• RECORD SET:
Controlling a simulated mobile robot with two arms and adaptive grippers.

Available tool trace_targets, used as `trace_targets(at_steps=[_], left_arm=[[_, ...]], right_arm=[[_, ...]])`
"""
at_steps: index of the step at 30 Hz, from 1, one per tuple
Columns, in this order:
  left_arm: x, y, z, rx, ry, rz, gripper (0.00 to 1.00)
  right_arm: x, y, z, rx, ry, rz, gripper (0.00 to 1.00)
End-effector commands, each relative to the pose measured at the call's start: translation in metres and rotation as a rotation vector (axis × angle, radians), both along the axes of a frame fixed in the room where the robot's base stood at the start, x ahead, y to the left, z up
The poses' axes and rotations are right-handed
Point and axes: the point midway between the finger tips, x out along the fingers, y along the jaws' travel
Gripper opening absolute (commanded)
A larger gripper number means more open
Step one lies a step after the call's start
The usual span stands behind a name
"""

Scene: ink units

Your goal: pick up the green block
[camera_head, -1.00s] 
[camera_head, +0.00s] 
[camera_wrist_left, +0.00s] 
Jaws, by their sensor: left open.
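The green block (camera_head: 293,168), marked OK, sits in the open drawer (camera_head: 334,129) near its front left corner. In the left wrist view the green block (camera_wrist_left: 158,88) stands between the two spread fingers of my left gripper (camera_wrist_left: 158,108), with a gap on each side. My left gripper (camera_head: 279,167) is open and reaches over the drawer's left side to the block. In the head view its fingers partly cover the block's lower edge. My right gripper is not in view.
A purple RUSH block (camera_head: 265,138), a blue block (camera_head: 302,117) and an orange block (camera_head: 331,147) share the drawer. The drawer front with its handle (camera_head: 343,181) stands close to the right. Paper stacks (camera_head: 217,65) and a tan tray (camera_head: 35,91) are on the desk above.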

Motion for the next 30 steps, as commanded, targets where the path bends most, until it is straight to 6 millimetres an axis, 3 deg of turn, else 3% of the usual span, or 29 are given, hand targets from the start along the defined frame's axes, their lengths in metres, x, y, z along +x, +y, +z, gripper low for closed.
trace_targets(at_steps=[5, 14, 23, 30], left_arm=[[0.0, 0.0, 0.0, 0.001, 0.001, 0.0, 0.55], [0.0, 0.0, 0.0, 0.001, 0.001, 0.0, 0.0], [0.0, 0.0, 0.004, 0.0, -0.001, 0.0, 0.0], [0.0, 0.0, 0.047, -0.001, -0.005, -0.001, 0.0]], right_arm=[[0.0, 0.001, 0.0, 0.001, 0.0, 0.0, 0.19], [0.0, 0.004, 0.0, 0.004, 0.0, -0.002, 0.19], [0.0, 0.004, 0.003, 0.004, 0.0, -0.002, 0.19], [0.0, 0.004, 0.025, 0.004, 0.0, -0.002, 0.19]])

...

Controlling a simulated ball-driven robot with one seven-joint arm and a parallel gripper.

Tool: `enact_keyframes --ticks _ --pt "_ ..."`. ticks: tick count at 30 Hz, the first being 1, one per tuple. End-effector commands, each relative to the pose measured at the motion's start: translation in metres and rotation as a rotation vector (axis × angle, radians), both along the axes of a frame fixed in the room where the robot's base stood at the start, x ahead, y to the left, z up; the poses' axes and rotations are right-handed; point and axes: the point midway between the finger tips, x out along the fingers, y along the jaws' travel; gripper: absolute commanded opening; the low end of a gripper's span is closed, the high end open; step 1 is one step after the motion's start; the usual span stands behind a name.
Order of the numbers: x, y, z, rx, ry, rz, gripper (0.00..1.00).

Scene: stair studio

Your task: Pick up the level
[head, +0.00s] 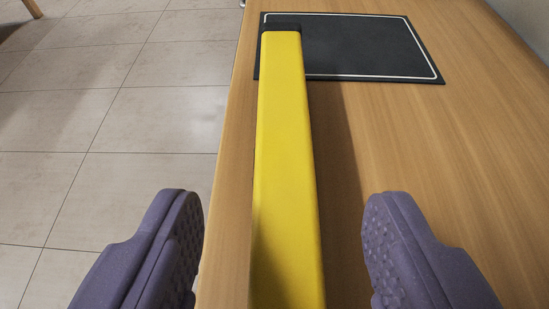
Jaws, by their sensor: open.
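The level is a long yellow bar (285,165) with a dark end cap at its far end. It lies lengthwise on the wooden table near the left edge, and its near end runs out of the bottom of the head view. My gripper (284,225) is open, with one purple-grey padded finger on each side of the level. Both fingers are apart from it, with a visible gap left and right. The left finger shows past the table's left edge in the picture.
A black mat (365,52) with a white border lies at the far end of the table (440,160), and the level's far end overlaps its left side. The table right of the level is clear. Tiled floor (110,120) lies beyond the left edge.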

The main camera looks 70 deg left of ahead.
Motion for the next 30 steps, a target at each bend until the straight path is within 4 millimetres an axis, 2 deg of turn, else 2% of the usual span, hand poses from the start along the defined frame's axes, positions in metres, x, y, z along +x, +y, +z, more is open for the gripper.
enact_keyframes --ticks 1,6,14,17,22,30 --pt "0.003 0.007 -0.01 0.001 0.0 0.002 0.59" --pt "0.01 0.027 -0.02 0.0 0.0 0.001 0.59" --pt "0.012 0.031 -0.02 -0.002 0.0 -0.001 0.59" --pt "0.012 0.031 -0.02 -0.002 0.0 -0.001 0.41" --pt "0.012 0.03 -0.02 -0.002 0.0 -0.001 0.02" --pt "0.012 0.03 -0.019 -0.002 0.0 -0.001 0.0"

• WHAT YOU HAVE TO DO: Starting with the line that contains "Controlling a simulated mobile", repeat each line exactly, and stop once the line that contains "Columns, in this" has been repeated.

• OUTPUT OF THE TASK:
Controlling a simulated mobile robot with two arms and adaptive grippers.

Available tool trace_targets, used as `trace_targets(at_steps=[_], left_arm=[[_, ...]], right_arm=[[_, ...]])`
"""
at_steps: index of the step at 30 Hz, from 1, one per tuple
Columns, in this order:

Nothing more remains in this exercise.